Determine which lines contain the word "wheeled", then copy those lines.

▶ [Data provided]:
------------------------------------------------

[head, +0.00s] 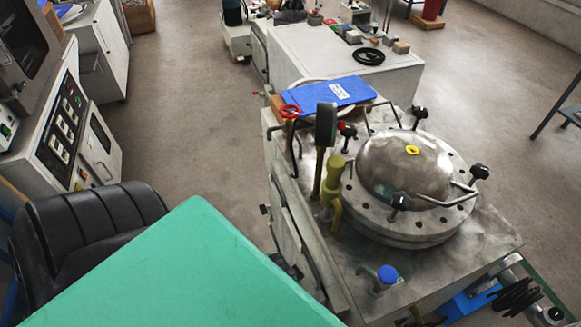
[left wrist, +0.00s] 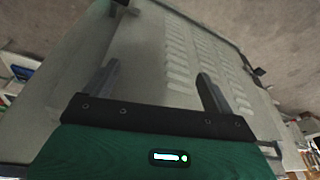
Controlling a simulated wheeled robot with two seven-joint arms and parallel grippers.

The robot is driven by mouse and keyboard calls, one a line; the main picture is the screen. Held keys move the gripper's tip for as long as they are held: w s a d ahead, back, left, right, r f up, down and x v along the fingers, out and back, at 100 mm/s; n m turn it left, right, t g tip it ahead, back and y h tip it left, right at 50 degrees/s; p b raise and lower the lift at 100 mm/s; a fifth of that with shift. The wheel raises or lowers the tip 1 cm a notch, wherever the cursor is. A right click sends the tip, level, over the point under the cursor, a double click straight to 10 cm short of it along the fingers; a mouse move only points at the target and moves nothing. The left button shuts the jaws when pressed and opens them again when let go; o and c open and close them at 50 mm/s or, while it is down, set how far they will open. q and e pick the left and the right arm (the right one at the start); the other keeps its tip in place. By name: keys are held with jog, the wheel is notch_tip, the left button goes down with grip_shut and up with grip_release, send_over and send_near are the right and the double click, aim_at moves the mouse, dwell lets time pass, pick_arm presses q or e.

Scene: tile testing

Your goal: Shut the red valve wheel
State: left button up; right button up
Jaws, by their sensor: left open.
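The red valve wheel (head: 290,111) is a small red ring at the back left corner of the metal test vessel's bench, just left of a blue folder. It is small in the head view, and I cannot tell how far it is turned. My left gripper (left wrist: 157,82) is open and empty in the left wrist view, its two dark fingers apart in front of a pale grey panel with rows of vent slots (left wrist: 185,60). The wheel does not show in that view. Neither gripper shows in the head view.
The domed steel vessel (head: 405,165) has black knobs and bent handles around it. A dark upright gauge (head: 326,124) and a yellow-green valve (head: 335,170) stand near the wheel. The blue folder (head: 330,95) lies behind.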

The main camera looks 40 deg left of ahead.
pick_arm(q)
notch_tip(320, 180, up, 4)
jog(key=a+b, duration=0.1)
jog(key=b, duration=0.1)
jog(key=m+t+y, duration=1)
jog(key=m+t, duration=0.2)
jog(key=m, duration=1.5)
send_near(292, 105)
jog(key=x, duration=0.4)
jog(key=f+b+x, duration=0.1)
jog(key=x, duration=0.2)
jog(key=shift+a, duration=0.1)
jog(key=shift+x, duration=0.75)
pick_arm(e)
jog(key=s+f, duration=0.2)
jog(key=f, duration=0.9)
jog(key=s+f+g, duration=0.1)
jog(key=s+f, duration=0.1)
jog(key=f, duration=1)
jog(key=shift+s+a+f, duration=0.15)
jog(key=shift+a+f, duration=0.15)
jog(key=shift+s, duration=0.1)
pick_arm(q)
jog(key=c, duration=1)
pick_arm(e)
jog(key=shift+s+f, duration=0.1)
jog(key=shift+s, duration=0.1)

------------------------------------------------

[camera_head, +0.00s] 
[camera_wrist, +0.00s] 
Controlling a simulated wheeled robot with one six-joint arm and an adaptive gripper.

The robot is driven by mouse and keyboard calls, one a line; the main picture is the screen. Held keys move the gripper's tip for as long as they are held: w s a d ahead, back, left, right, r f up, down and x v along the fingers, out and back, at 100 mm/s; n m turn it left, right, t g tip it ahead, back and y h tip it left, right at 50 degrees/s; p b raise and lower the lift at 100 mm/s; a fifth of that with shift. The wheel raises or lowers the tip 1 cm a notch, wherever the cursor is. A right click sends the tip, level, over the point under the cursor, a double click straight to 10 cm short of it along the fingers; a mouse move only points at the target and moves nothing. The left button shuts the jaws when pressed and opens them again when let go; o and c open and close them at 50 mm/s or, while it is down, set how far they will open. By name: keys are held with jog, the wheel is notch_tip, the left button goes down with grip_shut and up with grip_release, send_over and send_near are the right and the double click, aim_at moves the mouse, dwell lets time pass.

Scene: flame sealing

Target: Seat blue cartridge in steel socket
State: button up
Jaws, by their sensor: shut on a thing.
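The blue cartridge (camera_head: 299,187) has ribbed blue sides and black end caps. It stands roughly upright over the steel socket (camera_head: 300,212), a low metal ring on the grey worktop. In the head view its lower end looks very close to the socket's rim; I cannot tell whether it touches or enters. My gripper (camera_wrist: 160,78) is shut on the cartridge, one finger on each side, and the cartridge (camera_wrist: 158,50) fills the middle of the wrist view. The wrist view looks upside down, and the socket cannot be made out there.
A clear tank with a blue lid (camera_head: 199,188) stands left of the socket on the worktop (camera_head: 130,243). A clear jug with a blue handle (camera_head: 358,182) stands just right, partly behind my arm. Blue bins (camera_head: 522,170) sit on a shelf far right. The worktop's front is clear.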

------------------------------------------------

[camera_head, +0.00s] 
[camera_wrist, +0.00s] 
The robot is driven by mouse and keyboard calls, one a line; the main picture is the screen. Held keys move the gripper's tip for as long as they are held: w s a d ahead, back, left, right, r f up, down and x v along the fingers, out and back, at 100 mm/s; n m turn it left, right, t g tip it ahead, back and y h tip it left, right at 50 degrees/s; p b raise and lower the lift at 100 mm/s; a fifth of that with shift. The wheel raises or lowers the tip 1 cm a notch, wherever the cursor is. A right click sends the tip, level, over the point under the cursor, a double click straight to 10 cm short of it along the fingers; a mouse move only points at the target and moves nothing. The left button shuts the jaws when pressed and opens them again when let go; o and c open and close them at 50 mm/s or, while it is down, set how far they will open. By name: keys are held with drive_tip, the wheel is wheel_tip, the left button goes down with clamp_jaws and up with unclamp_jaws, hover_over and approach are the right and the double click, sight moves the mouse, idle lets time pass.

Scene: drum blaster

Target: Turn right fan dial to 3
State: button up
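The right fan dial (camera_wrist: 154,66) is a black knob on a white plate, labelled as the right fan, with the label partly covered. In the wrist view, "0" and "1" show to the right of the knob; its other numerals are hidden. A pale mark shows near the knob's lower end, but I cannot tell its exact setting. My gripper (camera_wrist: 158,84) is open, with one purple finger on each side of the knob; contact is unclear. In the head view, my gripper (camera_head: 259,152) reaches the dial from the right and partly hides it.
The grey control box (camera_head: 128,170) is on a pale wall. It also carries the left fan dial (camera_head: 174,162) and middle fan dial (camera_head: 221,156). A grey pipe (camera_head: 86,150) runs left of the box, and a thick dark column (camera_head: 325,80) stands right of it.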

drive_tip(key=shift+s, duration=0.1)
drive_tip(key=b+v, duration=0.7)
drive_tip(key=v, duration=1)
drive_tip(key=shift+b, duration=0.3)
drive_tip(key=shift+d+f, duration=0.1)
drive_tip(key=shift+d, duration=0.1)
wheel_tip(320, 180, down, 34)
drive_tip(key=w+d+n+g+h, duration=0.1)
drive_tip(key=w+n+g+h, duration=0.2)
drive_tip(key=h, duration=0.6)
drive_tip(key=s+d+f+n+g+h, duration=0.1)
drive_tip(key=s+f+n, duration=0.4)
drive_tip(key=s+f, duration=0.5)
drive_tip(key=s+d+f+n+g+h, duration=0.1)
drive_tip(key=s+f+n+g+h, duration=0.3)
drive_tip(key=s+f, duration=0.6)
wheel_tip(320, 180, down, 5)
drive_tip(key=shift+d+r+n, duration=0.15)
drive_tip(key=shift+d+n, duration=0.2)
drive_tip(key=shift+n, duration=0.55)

------------------------------------------------

▶ [Written response]:
Controlling a simulated wheeled robot with two seven-joint arms and parallel grippers.
Controlling a simulated wheeled robot with one six-joint arm and an adaptive gripper.

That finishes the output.